Rate Limiting

How the Gateway protects your upstream services and enforces consumer quotas using a hierarchical priority system.

The Hierarchical Priority Chain

The system evaluates rate limits from the most specific context to the broadest. The first limit found in this chain is the one enforcement uses.

1. Endpoint Level

Limits specific to a single URL path (e.g., /auth/login).

2. Catalog Level

Applies to all endpoints within a specific Catalog (e.g., all Payments API endpoints).

3. Tenant Level

The broadest limit, covering every request within a Tenant's namespace.

How Limits are Expressed

Limits are defined as Seconds Between Requests.

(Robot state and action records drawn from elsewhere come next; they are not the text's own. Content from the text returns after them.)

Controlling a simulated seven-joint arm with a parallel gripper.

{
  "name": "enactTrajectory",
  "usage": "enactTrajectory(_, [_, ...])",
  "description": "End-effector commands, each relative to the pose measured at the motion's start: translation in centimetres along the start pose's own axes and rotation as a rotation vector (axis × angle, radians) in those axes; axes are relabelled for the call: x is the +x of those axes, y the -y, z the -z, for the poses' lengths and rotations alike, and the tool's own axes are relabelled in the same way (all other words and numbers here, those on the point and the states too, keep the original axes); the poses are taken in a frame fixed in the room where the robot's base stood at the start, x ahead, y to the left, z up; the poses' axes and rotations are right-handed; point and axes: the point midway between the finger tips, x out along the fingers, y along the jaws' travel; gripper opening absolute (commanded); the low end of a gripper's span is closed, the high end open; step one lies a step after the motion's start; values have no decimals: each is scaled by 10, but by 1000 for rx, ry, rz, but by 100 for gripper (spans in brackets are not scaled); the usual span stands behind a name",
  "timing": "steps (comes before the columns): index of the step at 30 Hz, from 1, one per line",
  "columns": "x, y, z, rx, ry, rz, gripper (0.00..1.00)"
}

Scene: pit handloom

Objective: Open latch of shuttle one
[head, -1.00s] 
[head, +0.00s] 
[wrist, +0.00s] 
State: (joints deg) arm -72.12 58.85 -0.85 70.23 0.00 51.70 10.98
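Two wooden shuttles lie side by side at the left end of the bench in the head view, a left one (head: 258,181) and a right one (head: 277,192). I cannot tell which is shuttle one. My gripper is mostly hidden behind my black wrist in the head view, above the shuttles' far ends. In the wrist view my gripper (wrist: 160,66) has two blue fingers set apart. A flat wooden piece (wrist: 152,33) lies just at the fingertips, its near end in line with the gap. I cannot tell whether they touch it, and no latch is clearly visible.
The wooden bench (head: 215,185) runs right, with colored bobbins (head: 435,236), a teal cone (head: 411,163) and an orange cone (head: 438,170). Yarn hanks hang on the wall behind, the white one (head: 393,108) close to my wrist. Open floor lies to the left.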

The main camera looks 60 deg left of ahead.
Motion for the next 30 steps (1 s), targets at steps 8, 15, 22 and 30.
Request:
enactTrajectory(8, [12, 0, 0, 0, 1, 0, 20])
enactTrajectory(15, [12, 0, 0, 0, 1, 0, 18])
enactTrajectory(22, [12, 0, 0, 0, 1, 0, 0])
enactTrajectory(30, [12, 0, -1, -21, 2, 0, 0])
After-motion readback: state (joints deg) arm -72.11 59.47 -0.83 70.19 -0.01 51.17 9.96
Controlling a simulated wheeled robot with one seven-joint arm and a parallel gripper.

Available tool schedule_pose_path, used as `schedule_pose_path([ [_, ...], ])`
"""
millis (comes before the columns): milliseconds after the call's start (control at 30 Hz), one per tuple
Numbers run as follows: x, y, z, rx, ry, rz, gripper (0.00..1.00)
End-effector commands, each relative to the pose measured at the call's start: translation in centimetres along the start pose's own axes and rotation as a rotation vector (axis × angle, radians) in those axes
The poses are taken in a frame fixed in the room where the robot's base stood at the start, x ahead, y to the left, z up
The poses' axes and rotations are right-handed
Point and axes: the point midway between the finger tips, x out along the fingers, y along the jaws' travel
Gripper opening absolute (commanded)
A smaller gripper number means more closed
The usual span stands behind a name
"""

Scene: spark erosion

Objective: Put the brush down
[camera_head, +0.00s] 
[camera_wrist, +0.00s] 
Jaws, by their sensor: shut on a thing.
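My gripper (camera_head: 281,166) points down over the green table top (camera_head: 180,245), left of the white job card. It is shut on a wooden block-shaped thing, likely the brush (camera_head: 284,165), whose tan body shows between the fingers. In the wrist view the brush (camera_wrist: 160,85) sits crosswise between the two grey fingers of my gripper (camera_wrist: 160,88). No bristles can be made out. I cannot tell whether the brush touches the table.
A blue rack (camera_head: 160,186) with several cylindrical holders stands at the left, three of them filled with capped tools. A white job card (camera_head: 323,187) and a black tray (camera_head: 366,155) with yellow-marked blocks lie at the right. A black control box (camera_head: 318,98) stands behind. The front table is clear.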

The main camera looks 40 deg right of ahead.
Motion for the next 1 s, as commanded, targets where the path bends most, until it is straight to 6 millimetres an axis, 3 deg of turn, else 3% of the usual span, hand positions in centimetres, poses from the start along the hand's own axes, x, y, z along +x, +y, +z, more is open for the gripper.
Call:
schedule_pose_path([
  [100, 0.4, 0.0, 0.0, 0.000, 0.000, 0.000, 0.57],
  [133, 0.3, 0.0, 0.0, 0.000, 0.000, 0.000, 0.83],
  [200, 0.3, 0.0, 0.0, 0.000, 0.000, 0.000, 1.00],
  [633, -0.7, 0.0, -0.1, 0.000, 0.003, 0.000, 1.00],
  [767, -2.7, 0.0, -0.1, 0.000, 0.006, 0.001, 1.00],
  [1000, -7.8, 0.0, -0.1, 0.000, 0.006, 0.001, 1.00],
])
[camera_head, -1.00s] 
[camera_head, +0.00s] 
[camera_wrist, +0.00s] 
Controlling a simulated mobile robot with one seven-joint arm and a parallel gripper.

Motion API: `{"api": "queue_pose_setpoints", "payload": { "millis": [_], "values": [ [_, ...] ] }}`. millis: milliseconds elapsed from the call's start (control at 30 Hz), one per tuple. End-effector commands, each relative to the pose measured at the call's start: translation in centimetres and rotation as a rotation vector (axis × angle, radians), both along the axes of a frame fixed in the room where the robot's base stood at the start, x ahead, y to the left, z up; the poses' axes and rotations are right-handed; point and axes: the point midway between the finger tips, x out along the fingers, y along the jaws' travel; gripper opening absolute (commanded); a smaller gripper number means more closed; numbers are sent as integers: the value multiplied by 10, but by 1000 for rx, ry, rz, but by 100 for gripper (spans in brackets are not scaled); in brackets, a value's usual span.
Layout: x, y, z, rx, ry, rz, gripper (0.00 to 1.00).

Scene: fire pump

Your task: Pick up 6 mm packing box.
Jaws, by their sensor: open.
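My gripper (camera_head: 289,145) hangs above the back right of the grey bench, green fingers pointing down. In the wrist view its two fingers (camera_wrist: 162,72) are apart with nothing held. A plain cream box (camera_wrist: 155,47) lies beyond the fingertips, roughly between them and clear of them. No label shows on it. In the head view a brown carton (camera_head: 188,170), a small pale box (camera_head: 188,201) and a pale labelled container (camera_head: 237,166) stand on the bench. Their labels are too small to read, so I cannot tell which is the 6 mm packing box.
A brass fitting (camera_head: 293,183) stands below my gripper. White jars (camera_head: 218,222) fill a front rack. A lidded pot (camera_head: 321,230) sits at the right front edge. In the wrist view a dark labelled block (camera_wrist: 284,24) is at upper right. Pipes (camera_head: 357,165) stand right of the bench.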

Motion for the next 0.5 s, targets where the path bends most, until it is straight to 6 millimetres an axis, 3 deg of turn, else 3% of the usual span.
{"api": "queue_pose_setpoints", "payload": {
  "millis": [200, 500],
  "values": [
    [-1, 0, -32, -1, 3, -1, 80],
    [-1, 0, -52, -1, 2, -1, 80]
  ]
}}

This provides a steady, predictable flow of traffic to your backend rather than allowing "bursts" that might overwhelm cold Lambda functions or small containers.

1 Second

Equivalent to 60 Requests Per Minute (RPM).

60 Seconds

Equivalent to 1 Request Per Minute.

Enforcement Details

Granularity: Limits are enforced per Consumer Access ID. A single app might have different throughput for different Catalogs.
Status Code: When a limit is exceeded, the Proxy returns 429 Too Many Requests.
Stateless Caching: Rate limit configurations are cached for 5 minutes, ensuring enforcement logic doesn't slow down the request path.

Distributed Rate Limiting

The rate limiting is locally enforced in each Proxy instance for maximum performance. If you scale to multiple Proxy instances, the total effective limit across your cluster will be Limit * InstanceCount.